The Student Room Group

Am I being exploited at work?

I’m 17 years old and I have a job at a cafe. I have an anxiety disorder called selective mustism which causes a phobia of speaking and makes it difficult for me to communicate with customers etc. I can speak just not much. The woman I work for knows my mum so she knows about my situation, and also previously worked as a psychologist (so she understands it fairly well). It’s a small community cafe, not like a large chain like Costa or anything so more relaxed if you get what I mean and she has a few neurodivergent employees etc. She refuses to pay me at the moment because of the way I am, and the only reason I’m really working there at the moment is to help myself practice talking to people etc, but I want to be paid. I can be a bit awkward with customers sometimes yes and occasionally I need help as I can’t communicate properly but I get the job done and to a satisfactory standard.
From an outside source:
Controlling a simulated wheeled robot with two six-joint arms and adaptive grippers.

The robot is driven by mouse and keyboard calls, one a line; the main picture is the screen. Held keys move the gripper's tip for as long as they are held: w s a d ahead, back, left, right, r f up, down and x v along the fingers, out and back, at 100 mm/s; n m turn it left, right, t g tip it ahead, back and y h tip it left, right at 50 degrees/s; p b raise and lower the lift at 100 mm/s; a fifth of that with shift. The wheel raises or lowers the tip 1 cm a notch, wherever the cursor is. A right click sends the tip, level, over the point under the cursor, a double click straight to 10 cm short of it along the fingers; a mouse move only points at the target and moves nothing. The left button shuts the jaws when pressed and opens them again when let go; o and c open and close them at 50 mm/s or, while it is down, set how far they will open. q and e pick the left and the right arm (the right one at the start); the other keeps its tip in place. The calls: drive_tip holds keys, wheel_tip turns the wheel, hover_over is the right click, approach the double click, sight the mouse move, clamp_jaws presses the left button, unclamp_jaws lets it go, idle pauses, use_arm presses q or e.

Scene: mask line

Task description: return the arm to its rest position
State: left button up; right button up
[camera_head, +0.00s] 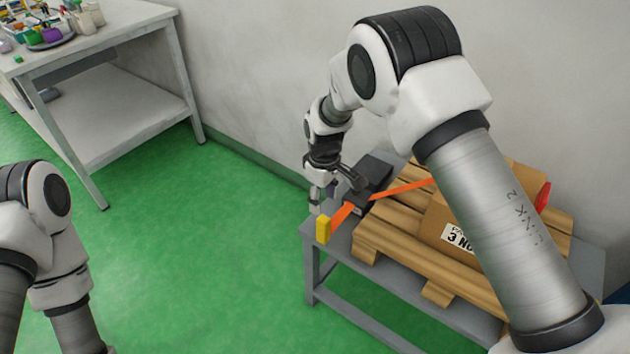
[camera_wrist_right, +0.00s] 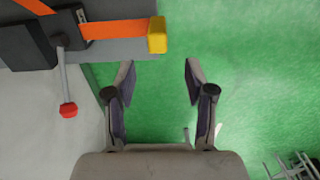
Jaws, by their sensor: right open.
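My right arm (camera_head: 505,215) reaches from the lower right over a grey table in the head view. My right gripper (camera_head: 322,192) is near the table's left corner, beside a black device with an orange strap (camera_head: 344,213) and a yellow end piece (camera_head: 323,229). In the right wrist view my right gripper (camera_wrist_right: 160,80) is open and empty, with green floor between its fingers. The yellow piece (camera_wrist_right: 157,35) lies just beyond the left finger, apart from it. Part of my left arm (camera_head: 45,240) shows at the left; its gripper is out of view.
A cardboard box (camera_head: 437,222) sits on a wooden pallet (camera_head: 385,236) on the grey table (camera_head: 340,270). A lever with a red knob (camera_wrist_right: 68,109) sticks out from the black device (camera_wrist_right: 25,45). A workbench (camera_head: 115,25) stands at the back left. The green floor (camera_head: 210,240) between is clear.

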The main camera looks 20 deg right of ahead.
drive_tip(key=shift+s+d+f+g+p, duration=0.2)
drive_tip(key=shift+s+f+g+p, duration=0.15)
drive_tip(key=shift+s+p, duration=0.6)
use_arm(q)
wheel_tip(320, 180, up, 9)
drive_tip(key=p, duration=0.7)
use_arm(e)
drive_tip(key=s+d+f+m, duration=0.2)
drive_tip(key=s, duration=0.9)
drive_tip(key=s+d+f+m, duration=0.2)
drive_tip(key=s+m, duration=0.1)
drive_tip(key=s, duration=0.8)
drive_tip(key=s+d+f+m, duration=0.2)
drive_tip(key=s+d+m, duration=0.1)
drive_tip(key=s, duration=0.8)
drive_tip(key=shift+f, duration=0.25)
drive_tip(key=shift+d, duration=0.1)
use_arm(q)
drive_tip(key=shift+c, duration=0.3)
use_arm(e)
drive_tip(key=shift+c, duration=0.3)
Is it unfair that she won’t pay me?
(edited 1 month ago)
Reply 1
With respect, I think this is where you need to play to your strengths. If speaking isn't something you do, then taking a job in a customer facing role probably isn't the smartest move even if everyone is well meaning. Maybe look for a job where you can just crack on without the need to communicate verbally with others?
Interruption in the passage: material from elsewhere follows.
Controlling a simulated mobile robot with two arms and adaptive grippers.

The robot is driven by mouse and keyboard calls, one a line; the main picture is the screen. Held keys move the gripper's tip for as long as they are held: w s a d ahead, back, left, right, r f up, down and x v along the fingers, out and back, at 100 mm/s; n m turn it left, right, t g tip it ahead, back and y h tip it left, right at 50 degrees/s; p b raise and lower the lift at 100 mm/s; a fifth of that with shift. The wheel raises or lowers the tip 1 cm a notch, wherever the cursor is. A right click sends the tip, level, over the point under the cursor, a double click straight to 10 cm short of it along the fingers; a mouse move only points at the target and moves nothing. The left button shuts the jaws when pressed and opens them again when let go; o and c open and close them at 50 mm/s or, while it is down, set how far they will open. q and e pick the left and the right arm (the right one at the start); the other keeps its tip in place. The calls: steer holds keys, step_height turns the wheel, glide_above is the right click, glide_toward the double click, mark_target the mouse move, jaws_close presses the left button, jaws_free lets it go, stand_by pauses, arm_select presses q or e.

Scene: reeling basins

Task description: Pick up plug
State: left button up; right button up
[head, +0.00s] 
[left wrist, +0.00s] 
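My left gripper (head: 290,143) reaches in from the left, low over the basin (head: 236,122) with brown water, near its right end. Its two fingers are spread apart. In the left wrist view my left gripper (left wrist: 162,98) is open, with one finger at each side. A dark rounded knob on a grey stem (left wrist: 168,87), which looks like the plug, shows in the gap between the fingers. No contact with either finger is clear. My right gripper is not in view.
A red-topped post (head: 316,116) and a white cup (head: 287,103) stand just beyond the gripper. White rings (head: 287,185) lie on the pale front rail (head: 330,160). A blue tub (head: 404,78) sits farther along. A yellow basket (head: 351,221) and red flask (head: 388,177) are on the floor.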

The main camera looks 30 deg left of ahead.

In the meantime are you able to get some help?
Well you need to know where you actually stand, is this a paid position with pay agreed before you started, or is it essentially volunteering/work experience?
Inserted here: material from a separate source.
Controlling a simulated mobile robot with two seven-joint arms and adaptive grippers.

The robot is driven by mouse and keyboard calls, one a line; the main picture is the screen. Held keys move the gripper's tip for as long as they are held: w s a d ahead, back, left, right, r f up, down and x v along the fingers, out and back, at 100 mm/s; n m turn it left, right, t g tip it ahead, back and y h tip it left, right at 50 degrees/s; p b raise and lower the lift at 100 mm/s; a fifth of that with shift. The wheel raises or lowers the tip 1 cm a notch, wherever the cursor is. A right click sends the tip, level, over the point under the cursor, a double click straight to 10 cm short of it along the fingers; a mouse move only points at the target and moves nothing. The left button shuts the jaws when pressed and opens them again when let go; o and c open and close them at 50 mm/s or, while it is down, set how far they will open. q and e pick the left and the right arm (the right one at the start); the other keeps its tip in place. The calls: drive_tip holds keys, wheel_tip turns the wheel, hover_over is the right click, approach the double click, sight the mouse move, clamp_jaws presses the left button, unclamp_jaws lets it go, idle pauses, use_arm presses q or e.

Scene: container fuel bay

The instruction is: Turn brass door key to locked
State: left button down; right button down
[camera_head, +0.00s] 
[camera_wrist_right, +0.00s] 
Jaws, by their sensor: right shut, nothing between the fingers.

When you say others are employed are you sure they are paid/contracted?
(edited 6 months ago)
Original post by hotpud
With respect, I think this is where you need to play to your strengths. If speaking isn't something you do, then taking a job in a customer facing role probably isn't the smartest move even if everyone is well meaning. Maybe look for a job where you can just crack on without the need to communicate verbally with others?

In the meantime are you able to get some help?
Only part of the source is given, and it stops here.